**Extracted material:**
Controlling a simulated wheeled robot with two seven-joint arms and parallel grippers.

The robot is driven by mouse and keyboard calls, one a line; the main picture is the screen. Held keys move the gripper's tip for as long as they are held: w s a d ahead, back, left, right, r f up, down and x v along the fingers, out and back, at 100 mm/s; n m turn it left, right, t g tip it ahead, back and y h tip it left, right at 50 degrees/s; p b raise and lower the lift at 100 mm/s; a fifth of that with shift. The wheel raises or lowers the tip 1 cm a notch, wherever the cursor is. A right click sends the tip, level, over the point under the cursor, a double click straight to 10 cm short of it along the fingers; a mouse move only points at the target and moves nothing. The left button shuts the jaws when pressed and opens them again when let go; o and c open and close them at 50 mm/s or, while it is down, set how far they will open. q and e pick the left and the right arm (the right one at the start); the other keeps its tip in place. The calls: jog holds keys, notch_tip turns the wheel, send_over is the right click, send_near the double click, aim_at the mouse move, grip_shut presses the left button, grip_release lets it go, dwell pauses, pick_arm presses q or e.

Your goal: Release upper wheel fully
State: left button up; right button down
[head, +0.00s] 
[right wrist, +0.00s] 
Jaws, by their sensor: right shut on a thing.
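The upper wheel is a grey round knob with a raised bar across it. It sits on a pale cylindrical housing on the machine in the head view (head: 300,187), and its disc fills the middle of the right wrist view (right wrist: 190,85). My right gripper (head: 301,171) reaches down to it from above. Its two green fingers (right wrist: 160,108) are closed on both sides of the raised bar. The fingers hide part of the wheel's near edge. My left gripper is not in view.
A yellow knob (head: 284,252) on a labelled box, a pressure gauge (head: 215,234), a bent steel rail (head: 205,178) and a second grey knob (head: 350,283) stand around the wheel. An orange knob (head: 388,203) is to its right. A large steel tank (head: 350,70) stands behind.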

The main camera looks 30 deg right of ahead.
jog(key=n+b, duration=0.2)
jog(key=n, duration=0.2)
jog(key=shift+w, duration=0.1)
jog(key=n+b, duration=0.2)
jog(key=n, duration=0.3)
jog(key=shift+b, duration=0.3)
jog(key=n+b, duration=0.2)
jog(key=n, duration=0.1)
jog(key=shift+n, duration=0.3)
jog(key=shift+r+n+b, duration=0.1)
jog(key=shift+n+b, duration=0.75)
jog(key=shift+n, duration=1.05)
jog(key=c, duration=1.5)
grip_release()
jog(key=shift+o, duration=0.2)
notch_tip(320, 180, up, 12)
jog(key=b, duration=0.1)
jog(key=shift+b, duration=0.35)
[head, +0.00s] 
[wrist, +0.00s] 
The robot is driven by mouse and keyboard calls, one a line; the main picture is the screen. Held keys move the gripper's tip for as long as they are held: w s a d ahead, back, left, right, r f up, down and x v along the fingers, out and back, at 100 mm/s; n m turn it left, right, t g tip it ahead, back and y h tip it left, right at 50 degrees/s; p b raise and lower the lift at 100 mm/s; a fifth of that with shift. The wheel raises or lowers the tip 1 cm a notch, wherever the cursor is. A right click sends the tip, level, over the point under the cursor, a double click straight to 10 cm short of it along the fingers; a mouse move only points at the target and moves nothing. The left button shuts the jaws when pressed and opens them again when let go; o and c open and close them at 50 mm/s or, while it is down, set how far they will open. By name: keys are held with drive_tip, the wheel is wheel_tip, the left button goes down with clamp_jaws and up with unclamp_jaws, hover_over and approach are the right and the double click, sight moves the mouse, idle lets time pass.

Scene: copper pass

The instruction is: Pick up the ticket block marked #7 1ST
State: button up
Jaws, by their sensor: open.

**The task:** Transcribe every line of the data, exactly as it stands.

**Written response:**
Controlling a simulated wheeled robot with two seven-joint arms and parallel grippers.

The robot is driven by mouse and keyboard calls, one a line; the main picture is the screen. Held keys move the gripper's tip for as long as they are held: w s a d ahead, back, left, right, r f up, down and x v along the fingers, out and back, at 100 mm/s; n m turn it left, right, t g tip it ahead, back and y h tip it left, right at 50 degrees/s; p b raise and lower the lift at 100 mm/s; a fifth of that with shift. The wheel raises or lowers the tip 1 cm a notch, wherever the cursor is. A right click sends the tip, level, over the point under the cursor, a double click straight to 10 cm short of it along the fingers; a mouse move only points at the target and moves nothing. The left button shuts the jaws when pressed and opens them again when let go; o and c open and close them at 50 mm/s or, while it is down, set how far they will open. q and e pick the left and the right arm (the right one at the start); the other keeps its tip in place. The calls: jog holds keys, notch_tip turns the wheel, send_over is the right click, send_near the double click, aim_at the mouse move, grip_shut presses the left button, grip_release lets it go, dwell pauses, pick_arm presses q or e.

Your goal: Release upper wheel fully
State: left button up; right button down
[head, +0.00s] 
[right wrist, +0.00s] 
Jaws, by their sensor: right shut on a thing.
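The upper wheel is a grey round knob with a raised bar across it. It sits on a pale cylindrical housing on the machine in the head view (head: 300,187), and its disc fills the middle of the right wrist view (right wrist: 190,85). My right gripper (head: 301,171) reaches down to it from above. Its two green fingers (right wrist: 160,108) are closed on both sides of the raised bar. The fingers hide part of the wheel's near edge. My left gripper is not in view.
A yellow knob (head: 284,252) on a labelled box, a pressure gauge (head: 215,234), a bent steel rail (head: 205,178) and a second grey knob (head: 350,283) stand around the wheel. An orange knob (head: 388,203) is to its right. A large steel tank (head: 350,70) stands behind.

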The main camera looks 30 deg right of ahead.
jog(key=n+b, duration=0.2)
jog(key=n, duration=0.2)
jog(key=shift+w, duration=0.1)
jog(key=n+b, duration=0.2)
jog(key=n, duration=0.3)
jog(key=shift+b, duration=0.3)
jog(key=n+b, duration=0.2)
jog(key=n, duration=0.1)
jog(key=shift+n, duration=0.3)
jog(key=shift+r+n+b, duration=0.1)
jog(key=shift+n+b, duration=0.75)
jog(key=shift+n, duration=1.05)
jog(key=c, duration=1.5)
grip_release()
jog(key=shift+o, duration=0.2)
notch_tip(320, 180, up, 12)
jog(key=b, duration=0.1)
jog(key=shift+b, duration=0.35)
[head, +0.00s] 
[wrist, +0.00s] 
The robot is driven by mouse and keyboard calls, one a line; the main picture is the screen. Held keys move the gripper's tip for as long as they are held: w s a d ahead, back, left, right, r f up, down and x v along the fingers, out and back, at 100 mm/s; n m turn it left, right, t g tip it ahead, back and y h tip it left, right at 50 degrees/s; p b raise and lower the lift at 100 mm/s; a fifth of that with shift. The wheel raises or lowers the tip 1 cm a notch, wherever the cursor is. A right click sends the tip, level, over the point under the cursor, a double click straight to 10 cm short of it along the fingers; a mouse move only points at the target and moves nothing. The left button shuts the jaws when pressed and opens them again when let go; o and c open and close them at 50 mm/s or, while it is down, set how far they will open. By name: keys are held with drive_tip, the wheel is wheel_tip, the left button goes down with clamp_jaws and up with unclamp_jaws, hover_over and approach are the right and the double click, sight moves the mouse, idle lets time pass.

Scene: copper pass

The instruction is: Pick up the ticket block marked #7 1ST
State: button up
Jaws, by their sensor: open.

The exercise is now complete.